SET EXERCISE:
Your task is to quote the records from their first line through the line containing "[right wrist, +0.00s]", with nothing added or left out.

DATASET ROWS:
────────────────────────────────────────
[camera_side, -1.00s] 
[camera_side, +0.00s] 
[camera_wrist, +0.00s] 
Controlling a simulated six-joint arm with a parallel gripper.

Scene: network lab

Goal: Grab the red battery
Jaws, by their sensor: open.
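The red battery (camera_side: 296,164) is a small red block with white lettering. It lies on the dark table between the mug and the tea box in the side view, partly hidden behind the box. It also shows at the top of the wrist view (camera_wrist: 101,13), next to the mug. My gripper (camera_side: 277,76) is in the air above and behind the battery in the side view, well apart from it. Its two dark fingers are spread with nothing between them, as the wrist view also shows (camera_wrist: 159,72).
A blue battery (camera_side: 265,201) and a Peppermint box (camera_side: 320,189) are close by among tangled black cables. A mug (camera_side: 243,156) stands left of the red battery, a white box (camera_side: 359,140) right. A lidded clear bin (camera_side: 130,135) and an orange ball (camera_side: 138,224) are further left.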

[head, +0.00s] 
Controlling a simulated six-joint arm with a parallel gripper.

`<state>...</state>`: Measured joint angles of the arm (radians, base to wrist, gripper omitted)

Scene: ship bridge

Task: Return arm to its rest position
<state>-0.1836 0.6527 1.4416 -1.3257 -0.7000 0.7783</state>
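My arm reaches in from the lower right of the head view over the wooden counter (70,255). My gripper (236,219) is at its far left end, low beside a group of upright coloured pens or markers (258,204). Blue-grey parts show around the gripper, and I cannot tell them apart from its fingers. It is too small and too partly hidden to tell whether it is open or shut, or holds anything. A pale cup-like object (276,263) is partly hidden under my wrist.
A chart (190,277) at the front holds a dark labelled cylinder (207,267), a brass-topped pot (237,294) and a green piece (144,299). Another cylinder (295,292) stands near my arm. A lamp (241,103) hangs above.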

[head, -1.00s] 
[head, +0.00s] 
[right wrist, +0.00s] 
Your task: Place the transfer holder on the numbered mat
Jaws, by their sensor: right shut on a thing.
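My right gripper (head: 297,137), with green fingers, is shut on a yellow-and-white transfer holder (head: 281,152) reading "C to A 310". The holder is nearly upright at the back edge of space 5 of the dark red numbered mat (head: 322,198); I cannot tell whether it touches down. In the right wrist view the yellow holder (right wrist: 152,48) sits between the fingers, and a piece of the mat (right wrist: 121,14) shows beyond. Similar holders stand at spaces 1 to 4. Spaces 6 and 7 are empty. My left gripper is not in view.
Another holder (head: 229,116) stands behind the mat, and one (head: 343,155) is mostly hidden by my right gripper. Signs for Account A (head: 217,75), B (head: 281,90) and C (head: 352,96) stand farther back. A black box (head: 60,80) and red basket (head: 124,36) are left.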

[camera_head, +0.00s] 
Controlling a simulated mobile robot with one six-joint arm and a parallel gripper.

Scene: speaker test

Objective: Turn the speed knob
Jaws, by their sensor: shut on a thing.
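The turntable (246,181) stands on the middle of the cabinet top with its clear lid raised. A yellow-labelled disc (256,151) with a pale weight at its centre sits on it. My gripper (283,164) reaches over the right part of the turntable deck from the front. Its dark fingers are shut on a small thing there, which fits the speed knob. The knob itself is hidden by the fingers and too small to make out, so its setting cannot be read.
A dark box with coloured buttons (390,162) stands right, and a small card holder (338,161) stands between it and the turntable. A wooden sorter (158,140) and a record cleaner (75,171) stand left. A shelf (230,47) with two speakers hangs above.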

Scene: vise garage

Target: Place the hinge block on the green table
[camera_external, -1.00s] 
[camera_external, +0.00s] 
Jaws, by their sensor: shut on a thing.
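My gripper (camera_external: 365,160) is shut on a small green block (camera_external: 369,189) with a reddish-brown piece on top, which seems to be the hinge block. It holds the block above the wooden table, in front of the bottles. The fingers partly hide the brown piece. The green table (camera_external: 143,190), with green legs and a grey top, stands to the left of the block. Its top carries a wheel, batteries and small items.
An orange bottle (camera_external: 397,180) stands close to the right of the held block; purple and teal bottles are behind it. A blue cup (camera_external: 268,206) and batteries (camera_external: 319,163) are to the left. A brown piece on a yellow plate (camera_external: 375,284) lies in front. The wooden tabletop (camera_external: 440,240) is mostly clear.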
────────────────────────────────────────
THE RESULT:
[camera_side, -1.00s] 
[camera_side, +0.00s] 
[camera_wrist, +0.00s] 
Controlling a simulated six-joint arm with a parallel gripper.

Scene: network lab

Goal: Grab the red battery
Jaws, by their sensor: open.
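The red battery (camera_side: 296,164) is a small red block with white lettering. It lies on the dark table between the mug and the tea box in the side view, partly hidden behind the box. It also shows at the top of the wrist view (camera_wrist: 101,13), next to the mug. My gripper (camera_side: 277,76) is in the air above and behind the battery in the side view, well apart from it. Its two dark fingers are spread with nothing between them, as the wrist view also shows (camera_wrist: 159,72).
A blue battery (camera_side: 265,201) and a Peppermint box (camera_side: 320,189) are close by among tangled black cables. A mug (camera_side: 243,156) stands left of the red battery, a white box (camera_side: 359,140) right. A lidded clear bin (camera_side: 130,135) and an orange ball (camera_side: 138,224) are further left.

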[head, +0.00s] 
Controlling a simulated six-joint arm with a parallel gripper.

`<state>...</state>`: Measured joint angles of the arm (radians, base to wrist, gripper omitted)

Scene: ship bridge

Task: Return arm to its rest position
<state>-0.1836 0.6527 1.4416 -1.3257 -0.7000 0.7783</state>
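My arm reaches in from the lower right of the head view over the wooden counter (70,255). My gripper (236,219) is at its far left end, low beside a group of upright coloured pens or markers (258,204). Blue-grey parts show around the gripper, and I cannot tell them apart from its fingers. It is too small and too partly hidden to tell whether it is open or shut, or holds anything. A pale cup-like object (276,263) is partly hidden under my wrist.
A chart (190,277) at the front holds a dark labelled cylinder (207,267), a brass-topped pot (237,294) and a green piece (144,299). Another cylinder (295,292) stands near my arm. A lamp (241,103) hangs above.

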[head, -1.00s] 
[head, +0.00s] 
[right wrist, +0.00s] 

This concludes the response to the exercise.